* START *

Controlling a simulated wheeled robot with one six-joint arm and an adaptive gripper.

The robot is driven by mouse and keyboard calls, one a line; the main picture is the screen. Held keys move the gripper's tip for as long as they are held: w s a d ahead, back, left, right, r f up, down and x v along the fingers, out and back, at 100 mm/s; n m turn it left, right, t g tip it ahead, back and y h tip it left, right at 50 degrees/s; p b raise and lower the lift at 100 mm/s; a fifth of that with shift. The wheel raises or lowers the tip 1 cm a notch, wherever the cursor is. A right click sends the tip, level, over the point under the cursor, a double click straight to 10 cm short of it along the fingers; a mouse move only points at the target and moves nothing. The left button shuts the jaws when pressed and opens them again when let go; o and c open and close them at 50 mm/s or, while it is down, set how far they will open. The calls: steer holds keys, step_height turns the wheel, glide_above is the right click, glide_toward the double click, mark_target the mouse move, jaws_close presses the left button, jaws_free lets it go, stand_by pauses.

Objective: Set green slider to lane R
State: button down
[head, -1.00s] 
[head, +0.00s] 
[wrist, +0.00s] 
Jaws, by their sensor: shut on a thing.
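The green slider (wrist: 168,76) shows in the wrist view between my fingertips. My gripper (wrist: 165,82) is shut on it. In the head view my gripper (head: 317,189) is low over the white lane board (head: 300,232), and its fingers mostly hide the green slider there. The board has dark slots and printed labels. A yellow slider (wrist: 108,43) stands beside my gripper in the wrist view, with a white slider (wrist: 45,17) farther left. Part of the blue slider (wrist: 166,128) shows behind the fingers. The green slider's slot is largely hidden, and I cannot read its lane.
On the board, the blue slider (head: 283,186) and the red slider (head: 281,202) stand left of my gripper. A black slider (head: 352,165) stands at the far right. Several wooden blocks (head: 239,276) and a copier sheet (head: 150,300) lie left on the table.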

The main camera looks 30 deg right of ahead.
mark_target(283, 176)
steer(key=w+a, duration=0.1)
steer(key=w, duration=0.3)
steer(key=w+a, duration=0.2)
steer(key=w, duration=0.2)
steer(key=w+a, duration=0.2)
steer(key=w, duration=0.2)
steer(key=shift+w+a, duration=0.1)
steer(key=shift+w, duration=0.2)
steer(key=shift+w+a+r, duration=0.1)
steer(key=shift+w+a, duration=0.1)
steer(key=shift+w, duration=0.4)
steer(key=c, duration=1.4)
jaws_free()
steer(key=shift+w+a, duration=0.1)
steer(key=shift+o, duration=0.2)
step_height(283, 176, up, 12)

* END *
* START *

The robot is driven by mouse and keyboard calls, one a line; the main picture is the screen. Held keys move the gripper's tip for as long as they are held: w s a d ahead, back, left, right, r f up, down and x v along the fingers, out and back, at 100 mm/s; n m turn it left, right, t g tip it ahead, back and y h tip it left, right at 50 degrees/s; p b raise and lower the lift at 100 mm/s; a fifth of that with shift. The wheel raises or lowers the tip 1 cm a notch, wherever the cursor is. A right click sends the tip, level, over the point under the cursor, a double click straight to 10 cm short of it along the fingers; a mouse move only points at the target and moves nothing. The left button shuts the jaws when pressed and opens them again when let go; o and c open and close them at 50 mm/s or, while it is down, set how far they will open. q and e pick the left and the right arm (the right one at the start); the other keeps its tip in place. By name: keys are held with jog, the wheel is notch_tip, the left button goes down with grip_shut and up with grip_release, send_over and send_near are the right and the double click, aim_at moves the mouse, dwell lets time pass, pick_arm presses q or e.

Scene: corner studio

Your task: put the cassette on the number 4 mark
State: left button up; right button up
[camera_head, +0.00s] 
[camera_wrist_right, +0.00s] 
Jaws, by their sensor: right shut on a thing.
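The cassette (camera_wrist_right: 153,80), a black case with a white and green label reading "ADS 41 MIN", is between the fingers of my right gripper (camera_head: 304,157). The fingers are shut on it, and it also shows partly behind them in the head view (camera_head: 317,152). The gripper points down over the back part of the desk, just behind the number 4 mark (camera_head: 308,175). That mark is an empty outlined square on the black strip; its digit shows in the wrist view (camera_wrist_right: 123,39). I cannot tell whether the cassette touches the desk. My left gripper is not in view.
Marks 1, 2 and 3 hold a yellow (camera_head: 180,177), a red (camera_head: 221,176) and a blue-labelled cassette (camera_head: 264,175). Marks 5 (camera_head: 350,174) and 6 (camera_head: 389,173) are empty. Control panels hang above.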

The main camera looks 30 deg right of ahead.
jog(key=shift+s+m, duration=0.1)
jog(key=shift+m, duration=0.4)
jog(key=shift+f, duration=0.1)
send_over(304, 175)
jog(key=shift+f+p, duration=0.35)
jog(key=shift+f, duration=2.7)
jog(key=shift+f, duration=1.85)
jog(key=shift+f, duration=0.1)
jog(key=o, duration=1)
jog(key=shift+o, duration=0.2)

* END *

## [Objective]
Nothing but the lines from the one with "Controlling a simulated" to the one with "[wrist, +0.00s]" should be echoed, both of them included, exactly as written.

## [Result for this task]
Controlling a simulated wheeled robot with one six-joint arm and an adaptive gripper.

The robot is driven by mouse and keyboard calls, one a line; the main picture is the screen. Held keys move the gripper's tip for as long as they are held: w s a d ahead, back, left, right, r f up, down and x v along the fingers, out and back, at 100 mm/s; n m turn it left, right, t g tip it ahead, back and y h tip it left, right at 50 degrees/s; p b raise and lower the lift at 100 mm/s; a fifth of that with shift. The wheel raises or lowers the tip 1 cm a notch, wherever the cursor is. A right click sends the tip, level, over the point under the cursor, a double click straight to 10 cm short of it along the fingers; a mouse move only points at the target and moves nothing. The left button shuts the jaws when pressed and opens them again when let go; o and c open and close them at 50 mm/s or, while it is down, set how far they will open. The calls: steer holds keys, step_height turns the wheel, glide_above is the right click, glide_toward the double click, mark_target the mouse move, jaws_close presses the left button, jaws_free lets it go, stand_by pauses.

Objective: Set green slider to lane R
State: button down
[head, -1.00s] 
[head, +0.00s] 
[wrist, +0.00s] 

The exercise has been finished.